◆ **Requirements**
Find the number of lines below in which the word "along" appears, and write that number only.

####

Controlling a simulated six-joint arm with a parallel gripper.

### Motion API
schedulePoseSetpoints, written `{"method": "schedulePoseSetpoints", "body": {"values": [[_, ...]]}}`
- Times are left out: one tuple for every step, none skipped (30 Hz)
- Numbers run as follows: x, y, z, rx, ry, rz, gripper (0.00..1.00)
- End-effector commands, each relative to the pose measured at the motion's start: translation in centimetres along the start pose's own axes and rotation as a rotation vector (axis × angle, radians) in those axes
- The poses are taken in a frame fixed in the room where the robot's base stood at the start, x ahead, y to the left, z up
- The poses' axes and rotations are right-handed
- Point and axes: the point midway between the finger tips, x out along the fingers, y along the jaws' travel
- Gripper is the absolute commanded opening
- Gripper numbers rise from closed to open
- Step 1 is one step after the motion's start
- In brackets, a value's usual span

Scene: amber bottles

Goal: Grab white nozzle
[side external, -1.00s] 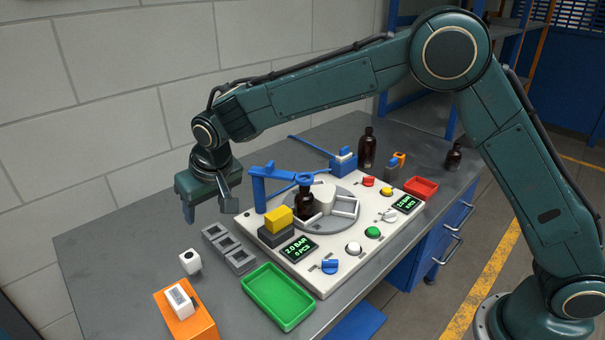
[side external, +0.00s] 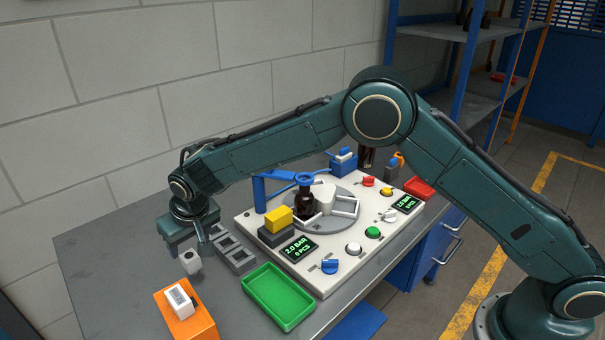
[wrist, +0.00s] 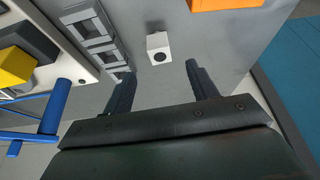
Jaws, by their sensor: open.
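The white nozzle (side external: 190,262) appears to be a small white block with a dark round hole, on the grey table near its left edge. In the wrist view the nozzle (wrist: 158,42) lies just beyond my fingertips, roughly centred between them. My gripper (wrist: 158,72) is open and empty, with one finger to each side. In the side view my gripper (side external: 187,253) is low, right behind the nozzle. The nozzle partly covers the fingers there, so I cannot tell whether they touch it.
A grey slotted rack (side external: 233,250) stands close to the right of my gripper. An orange block (side external: 200,328) with a white piece on top is in front. A green tray (side external: 279,298) and a white panel (side external: 330,283) with a blue arm (side external: 258,195) and an amber bottle (side external: 305,205) lie further right.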

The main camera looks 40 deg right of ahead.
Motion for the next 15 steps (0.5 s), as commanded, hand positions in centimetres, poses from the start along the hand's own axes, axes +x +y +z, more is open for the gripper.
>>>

####

◆ **Output below**
3